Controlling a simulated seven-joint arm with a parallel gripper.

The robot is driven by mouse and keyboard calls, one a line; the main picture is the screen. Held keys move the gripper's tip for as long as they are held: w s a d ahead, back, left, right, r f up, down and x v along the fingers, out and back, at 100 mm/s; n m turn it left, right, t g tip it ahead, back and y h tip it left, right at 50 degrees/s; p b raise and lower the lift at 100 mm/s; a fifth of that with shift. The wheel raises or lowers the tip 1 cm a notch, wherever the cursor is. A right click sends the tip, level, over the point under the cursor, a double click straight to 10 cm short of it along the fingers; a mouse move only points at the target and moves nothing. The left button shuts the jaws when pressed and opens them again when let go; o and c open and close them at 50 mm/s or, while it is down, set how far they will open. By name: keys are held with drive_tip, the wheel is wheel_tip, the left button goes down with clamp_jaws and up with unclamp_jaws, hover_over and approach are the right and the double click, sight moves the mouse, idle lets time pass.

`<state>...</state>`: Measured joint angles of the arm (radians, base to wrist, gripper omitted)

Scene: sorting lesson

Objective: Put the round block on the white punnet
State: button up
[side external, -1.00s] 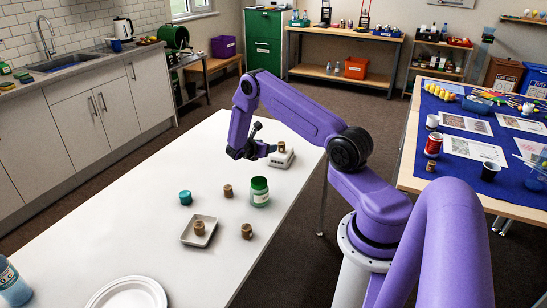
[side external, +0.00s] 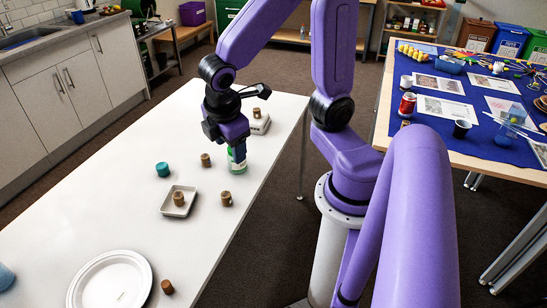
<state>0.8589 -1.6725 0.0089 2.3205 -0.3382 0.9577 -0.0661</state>
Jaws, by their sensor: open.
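A small white square tray, which looks like the punnet (side external: 166,208), lies mid-table with a brown cylindrical block (side external: 179,198) in it. Similar brown blocks stand nearby: one behind it (side external: 206,160), one to its right (side external: 226,198), and one by the plate (side external: 167,287). A teal round piece (side external: 163,169) stands behind the tray. I cannot tell which is the round block. My gripper (side external: 232,144) is open, pointing down at the green-and-white jar (side external: 238,163), whose top it hides. I cannot tell whether they touch.
A low white box-like thing (side external: 260,126) with a brown block (side external: 257,112) on it stands behind the jar. A white plate (side external: 112,282) lies at the front, and a blue object (side external: 5,277) is at the left edge.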

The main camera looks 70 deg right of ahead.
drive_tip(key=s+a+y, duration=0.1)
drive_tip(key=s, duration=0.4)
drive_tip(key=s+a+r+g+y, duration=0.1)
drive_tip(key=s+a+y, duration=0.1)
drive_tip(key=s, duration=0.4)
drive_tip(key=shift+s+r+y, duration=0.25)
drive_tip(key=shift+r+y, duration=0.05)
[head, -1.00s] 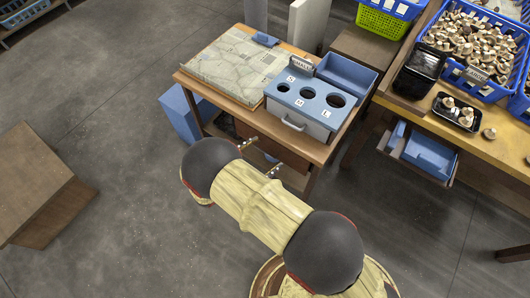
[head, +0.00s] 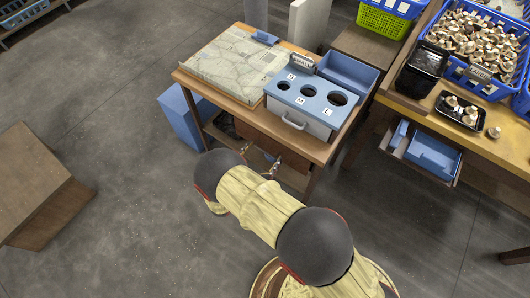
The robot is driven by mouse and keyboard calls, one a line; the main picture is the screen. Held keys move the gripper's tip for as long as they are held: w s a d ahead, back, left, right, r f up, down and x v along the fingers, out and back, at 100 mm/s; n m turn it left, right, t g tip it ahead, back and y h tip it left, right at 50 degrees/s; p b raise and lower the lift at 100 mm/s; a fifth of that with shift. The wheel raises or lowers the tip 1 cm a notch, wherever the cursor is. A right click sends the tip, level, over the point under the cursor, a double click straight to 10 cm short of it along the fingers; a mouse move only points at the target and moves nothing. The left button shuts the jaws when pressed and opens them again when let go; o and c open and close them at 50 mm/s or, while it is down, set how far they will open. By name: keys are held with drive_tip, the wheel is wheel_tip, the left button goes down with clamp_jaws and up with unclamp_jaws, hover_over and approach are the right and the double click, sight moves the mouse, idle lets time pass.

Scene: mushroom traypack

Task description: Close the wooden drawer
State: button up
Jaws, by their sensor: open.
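My gripper (head: 260,157) is open in the head view. Its fingertips are low at the front of the middle table, close to a reddish-brown wooden panel (head: 262,133) under the tabletop. Whether they touch it is unclear, and my arm hides part of the area. Left of the panel is a dark gap. Whether this panel is a drawer front, and how far out it stands, I cannot tell. An open wooden drawer (head: 408,157) juts from under the right table, with blue boxes (head: 432,154) in it, well apart from my gripper.
The middle table (head: 190,86) holds a map-like board, a blue-topped sorting box (head: 307,100) with three holes, and a blue bin (head: 347,72). The right table (head: 490,150) carries mushroom crates and a black tray. A brown wooden block (head: 35,190) stands left; floor between is clear.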

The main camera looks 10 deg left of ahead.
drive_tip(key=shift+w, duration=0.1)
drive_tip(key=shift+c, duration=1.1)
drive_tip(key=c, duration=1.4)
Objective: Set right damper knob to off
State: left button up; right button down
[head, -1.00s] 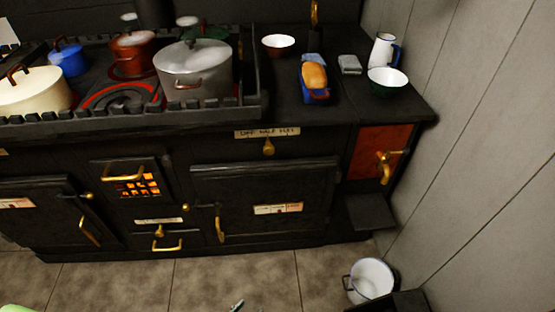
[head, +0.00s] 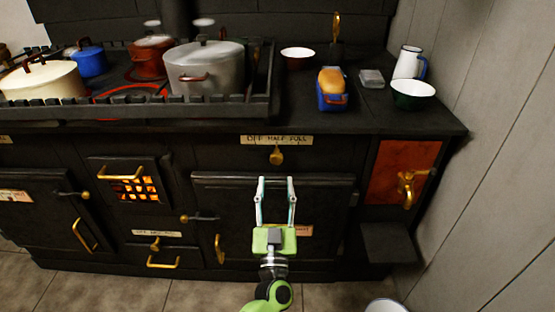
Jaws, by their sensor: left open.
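The right damper knob (head: 276,157) is a small brass knob on the black stove front. It sits under a pale label (head: 276,140) reading OFF HALF FULL. The knob hangs below the label's middle, near HALF. My left gripper (head: 275,180) is open and empty, its two thin fingers pointing up just below the knob in the picture. A gap shows between the fingertips and the knob. My right gripper is not in view.
A large oven door (head: 225,190) lies behind my gripper. A brass tap (head: 407,188) juts out at the right above a small black shelf (head: 388,243). Pots, including a grey one (head: 204,70), stand on the stove top. A grey wall (head: 490,150) bounds the right.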

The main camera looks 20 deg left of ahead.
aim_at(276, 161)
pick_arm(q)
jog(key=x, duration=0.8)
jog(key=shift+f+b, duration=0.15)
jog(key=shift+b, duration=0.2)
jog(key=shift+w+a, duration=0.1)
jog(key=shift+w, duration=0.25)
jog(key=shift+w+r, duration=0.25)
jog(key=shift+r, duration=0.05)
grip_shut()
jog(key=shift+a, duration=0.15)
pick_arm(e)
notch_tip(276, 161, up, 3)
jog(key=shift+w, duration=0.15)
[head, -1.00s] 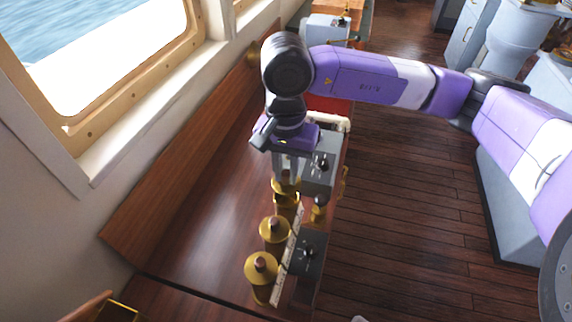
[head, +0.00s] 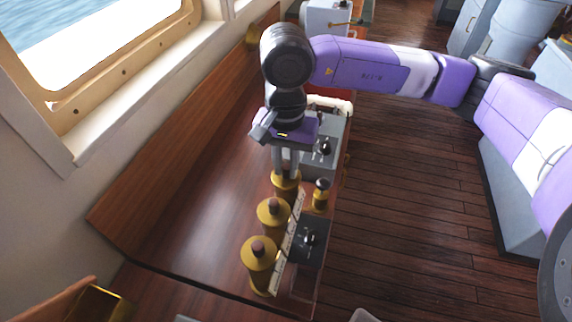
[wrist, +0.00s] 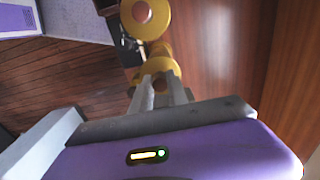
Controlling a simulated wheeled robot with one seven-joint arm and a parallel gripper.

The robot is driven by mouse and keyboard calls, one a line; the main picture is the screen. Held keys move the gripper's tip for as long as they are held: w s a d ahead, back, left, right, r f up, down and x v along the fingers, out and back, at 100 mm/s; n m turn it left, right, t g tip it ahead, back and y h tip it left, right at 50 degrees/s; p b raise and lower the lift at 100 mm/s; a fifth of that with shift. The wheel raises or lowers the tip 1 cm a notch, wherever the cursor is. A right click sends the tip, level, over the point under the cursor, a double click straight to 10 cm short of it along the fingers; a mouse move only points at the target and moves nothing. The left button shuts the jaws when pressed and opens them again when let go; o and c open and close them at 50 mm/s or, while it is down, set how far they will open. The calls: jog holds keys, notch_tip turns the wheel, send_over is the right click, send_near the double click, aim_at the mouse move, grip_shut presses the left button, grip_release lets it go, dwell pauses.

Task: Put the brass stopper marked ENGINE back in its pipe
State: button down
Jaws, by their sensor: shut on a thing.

== Exercise details ==
Copy out each line that contains the word "parallel".

== Task solution ==
Controlling a simulated seven-joint arm with a parallel gripper.
Controlling a simulated wheeled robot with one seven-joint arm and a parallel gripper.

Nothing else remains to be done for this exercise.